» Task to carry out:
Scan the material below for the string "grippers", and copy every line where it shows up.

» Recorded robot episodes:
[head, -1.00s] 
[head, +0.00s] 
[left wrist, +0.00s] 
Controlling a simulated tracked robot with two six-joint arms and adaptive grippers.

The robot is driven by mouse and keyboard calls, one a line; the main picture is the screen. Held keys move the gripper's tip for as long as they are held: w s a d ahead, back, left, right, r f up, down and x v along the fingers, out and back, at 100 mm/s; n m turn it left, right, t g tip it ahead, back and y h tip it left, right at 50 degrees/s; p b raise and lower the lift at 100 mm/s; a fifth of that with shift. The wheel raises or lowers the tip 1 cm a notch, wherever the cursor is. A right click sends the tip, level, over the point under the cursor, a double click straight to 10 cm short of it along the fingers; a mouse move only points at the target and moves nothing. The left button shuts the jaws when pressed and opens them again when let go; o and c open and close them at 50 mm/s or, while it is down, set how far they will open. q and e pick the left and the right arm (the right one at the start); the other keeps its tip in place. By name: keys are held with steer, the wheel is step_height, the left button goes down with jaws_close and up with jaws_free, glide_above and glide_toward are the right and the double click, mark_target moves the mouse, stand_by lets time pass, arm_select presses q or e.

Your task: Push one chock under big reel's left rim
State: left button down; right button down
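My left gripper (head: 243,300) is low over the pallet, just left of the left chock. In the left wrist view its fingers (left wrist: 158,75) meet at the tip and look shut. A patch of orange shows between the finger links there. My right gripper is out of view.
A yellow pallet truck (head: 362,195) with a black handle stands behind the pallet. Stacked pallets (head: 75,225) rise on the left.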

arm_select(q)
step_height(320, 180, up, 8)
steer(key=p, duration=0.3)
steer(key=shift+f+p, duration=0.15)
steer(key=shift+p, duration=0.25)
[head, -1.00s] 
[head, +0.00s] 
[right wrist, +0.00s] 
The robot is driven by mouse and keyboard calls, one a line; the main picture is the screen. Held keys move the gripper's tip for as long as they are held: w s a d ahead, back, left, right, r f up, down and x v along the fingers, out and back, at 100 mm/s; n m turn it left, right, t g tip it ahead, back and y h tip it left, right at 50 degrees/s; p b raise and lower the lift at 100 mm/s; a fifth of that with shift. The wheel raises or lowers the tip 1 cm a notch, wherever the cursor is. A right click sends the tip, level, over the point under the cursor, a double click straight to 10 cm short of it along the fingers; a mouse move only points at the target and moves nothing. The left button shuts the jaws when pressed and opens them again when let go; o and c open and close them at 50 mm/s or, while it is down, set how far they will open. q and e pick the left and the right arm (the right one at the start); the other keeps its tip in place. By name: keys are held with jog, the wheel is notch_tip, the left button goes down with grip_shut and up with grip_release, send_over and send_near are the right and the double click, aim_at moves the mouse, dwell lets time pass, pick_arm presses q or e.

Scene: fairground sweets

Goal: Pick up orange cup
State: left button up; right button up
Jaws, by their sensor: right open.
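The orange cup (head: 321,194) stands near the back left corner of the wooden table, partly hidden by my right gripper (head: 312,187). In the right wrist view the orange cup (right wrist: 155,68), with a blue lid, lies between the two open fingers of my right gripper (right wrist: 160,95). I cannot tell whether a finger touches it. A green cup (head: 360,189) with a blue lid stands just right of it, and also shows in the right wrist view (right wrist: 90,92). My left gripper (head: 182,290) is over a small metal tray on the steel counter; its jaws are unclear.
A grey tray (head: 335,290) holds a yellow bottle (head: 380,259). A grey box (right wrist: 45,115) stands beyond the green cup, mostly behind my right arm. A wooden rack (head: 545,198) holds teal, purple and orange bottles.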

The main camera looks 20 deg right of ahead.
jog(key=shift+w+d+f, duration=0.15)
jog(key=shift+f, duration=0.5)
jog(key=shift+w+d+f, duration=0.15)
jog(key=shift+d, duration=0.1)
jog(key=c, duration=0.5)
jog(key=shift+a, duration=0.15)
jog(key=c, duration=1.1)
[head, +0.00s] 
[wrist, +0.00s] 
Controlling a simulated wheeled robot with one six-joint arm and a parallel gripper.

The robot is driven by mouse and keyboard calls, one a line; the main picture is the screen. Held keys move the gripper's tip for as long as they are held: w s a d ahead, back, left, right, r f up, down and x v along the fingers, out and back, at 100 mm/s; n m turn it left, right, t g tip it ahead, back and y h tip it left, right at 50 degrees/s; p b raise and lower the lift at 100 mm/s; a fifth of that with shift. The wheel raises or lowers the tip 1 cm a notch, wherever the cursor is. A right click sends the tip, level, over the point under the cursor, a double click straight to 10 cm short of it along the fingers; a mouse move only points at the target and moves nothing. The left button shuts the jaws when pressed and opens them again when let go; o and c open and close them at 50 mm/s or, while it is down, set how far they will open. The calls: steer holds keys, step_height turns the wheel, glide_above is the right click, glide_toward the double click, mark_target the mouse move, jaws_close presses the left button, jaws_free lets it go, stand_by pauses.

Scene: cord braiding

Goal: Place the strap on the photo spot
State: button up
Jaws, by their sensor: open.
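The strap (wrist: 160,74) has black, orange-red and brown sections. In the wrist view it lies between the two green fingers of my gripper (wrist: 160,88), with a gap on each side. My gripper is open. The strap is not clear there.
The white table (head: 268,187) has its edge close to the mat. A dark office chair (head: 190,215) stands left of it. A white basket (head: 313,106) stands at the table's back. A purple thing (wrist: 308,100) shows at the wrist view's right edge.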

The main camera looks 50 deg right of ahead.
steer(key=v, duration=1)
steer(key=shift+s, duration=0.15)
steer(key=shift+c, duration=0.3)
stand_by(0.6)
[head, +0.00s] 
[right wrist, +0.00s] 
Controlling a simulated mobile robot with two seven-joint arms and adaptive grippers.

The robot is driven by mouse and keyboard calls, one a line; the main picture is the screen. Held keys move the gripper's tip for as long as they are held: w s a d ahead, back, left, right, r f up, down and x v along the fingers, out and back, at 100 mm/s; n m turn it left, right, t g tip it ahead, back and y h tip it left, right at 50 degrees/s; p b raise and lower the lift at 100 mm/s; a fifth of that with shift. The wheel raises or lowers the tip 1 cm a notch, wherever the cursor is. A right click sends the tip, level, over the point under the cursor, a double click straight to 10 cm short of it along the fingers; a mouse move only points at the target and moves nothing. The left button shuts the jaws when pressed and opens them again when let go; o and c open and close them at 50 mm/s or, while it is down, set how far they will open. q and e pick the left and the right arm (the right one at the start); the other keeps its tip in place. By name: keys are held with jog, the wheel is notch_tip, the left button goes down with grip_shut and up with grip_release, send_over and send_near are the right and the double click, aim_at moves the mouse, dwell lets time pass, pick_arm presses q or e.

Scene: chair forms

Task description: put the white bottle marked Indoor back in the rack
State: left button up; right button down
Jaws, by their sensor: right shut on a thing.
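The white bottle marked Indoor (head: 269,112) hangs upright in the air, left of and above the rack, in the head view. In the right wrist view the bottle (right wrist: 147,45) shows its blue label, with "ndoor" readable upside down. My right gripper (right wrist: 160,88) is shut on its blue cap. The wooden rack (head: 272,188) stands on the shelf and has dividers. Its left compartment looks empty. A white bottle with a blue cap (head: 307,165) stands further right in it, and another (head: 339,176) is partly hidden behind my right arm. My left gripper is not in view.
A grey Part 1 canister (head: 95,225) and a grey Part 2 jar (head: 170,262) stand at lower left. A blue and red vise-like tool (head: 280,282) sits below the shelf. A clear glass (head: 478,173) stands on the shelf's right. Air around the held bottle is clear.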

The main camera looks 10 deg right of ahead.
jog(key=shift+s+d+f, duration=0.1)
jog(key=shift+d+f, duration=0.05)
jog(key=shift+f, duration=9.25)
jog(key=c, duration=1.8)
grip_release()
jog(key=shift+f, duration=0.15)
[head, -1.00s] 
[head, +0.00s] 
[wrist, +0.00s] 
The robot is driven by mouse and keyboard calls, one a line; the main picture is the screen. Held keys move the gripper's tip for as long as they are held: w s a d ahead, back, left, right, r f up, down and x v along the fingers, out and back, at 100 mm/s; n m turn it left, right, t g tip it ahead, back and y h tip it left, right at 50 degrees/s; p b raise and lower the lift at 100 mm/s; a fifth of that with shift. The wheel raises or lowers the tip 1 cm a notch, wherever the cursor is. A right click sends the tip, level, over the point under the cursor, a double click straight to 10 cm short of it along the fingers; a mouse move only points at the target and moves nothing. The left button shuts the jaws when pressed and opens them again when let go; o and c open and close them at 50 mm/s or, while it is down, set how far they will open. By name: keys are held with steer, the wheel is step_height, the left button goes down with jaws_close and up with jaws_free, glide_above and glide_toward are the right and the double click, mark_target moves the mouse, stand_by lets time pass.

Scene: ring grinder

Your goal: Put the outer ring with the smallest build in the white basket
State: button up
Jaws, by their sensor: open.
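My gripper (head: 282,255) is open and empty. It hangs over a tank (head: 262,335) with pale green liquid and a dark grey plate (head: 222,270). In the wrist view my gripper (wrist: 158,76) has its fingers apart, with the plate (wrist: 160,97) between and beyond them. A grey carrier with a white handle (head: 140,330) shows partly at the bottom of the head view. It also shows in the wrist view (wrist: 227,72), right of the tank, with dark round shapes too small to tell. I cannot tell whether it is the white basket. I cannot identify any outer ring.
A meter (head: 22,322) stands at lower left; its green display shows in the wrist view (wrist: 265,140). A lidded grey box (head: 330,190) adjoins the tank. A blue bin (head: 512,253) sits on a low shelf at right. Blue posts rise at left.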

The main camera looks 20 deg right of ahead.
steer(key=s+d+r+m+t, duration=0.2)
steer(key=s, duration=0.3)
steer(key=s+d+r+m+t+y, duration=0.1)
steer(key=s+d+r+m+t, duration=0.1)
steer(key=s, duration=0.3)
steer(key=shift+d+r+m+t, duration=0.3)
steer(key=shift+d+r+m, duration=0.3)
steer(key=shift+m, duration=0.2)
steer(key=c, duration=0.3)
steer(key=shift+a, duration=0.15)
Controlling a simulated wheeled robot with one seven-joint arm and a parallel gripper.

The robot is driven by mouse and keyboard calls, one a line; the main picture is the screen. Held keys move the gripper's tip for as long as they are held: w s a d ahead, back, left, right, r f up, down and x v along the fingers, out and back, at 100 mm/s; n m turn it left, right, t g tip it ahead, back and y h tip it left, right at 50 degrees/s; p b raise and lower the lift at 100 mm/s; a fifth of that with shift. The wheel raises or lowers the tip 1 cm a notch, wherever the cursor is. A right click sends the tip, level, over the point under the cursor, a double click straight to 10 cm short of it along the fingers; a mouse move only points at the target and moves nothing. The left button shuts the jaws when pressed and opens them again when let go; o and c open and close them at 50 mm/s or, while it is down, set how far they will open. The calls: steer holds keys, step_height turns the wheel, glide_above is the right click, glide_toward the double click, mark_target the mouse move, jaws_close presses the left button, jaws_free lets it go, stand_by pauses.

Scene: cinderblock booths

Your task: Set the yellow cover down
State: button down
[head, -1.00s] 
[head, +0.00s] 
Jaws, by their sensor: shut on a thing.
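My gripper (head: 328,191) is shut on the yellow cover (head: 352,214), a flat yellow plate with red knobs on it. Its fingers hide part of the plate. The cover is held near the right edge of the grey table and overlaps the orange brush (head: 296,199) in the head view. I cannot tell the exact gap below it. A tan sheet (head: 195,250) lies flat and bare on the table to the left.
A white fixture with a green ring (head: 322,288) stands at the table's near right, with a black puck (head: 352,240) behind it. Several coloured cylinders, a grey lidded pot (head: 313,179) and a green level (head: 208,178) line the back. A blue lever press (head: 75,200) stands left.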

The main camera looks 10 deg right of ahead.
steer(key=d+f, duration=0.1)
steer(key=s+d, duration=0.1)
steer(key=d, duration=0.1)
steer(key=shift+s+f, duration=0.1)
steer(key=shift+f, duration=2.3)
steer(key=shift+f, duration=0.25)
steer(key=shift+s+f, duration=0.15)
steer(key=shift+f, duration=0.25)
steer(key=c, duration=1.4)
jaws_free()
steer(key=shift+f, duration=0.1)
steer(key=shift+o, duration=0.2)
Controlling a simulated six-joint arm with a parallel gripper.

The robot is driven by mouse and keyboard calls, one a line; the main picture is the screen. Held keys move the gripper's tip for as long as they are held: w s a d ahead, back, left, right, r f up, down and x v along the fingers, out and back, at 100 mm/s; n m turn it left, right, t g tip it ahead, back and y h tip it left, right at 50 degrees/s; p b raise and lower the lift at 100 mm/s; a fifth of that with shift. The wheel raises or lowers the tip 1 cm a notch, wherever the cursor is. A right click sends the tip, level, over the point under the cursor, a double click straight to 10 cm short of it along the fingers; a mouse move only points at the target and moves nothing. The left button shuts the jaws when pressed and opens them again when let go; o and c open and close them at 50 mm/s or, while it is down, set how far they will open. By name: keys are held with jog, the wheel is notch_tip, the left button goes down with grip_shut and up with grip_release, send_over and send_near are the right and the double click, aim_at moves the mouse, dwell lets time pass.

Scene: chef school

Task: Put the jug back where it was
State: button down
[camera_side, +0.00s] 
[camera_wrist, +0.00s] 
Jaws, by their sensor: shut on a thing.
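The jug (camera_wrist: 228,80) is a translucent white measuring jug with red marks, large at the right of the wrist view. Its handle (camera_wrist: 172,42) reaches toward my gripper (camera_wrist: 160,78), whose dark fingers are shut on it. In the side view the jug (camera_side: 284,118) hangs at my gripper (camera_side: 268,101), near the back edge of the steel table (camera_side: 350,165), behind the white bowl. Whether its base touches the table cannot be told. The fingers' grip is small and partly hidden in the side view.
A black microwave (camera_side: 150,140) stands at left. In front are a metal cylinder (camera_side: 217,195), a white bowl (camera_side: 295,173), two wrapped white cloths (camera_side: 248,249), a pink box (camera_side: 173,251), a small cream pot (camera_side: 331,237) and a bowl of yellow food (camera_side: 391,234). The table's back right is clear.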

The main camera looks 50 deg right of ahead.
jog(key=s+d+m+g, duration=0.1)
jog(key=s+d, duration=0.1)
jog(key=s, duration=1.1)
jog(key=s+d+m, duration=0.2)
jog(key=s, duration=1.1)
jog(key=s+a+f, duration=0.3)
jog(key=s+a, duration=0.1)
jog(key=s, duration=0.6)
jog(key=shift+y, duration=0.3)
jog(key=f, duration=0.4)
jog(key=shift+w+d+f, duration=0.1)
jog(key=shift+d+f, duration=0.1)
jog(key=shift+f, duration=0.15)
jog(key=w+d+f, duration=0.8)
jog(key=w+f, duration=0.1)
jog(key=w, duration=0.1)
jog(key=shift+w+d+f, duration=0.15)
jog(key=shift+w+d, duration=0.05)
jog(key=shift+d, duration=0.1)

» Exercise answer:
Controlling a simulated tracked robot with two six-joint arms and adaptive grippers.
Controlling a simulated mobile robot with two seven-joint arms and adaptive grippers.

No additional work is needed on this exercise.